Accordingly, in order to provide for or aid in the numerous inferences described herein, intelligence component 602 can examine the entirety or a subset of the data available and can provide for reasoning about or infer states of the system, environment, and/or user from a set of observations as captured via events and/or data. Inference can be employed to identify a specific context or action, or can generate a probability distribution over states, for example. The inference can be probabilistic—that is, the computation of a probability distribution over states of interest based on a consideration of data and events. Inference can also refer to techniques employed for composing higher-level events from a set of events and/or data.
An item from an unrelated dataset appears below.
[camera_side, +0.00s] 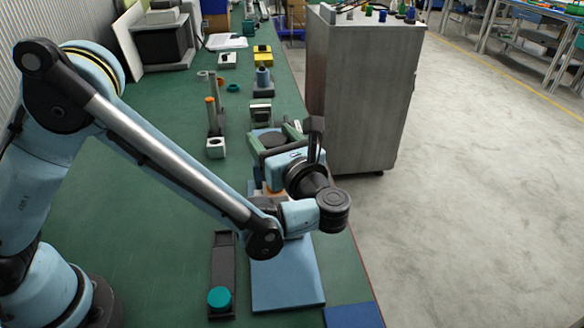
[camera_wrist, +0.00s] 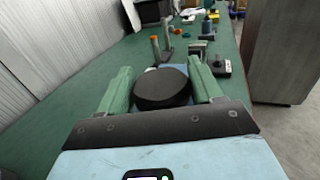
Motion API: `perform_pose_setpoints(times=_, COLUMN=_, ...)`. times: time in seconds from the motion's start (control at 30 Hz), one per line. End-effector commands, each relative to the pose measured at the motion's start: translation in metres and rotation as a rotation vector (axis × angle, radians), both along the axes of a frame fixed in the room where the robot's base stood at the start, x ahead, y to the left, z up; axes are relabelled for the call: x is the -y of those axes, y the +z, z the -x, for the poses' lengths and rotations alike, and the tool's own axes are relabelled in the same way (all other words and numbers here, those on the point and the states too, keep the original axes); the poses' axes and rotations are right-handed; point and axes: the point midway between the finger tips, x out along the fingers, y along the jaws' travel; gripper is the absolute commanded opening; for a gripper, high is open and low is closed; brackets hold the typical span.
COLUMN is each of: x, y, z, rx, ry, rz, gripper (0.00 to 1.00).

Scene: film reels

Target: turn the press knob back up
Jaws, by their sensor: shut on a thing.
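The press knob is a thick black disc that shows in the wrist view (camera_wrist: 163,88) and, partly hidden, in the side view (camera_side: 271,139). My gripper (camera_side: 272,134) has green fingers on either side of it, and it is shut on the knob. In the wrist view the fingers (camera_wrist: 160,66) flank the disc left and right. The press body below the knob is mostly hidden by my gripper and wrist. A blue base plate (camera_side: 287,290) shows in front of and under my wrist in the side view.
A post with an orange top (camera_side: 211,115) and a white block (camera_side: 216,148) stand left of the gripper. Small devices (camera_side: 260,113) sit behind it. A dark holder with a teal cap (camera_side: 219,298) lies at the front. A metal cabinet (camera_side: 365,90) stands close on the right.

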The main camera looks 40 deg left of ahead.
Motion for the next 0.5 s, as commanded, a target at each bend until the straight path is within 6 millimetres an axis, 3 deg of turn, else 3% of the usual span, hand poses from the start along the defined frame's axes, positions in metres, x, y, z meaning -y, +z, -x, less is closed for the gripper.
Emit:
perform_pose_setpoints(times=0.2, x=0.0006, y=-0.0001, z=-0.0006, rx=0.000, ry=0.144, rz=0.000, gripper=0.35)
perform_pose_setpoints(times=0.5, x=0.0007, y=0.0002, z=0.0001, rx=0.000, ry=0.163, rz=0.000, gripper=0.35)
Such inference can result in the construction of new events or actions from a set of observed events and/or stored event data, whether or not the events are correlated in close temporal proximity, and whether the events and data come from one or several event and data sources. Various classification (explicitly and/or implicitly trained) schemes and/or systems (e.g., support vector machines, neural networks, expert systems, Bayesian belief networks, fuzzy logic, data fusion engines . . . ) can be employed in connection with performing automatic and/or inferred action in connection with the claimed subject matter.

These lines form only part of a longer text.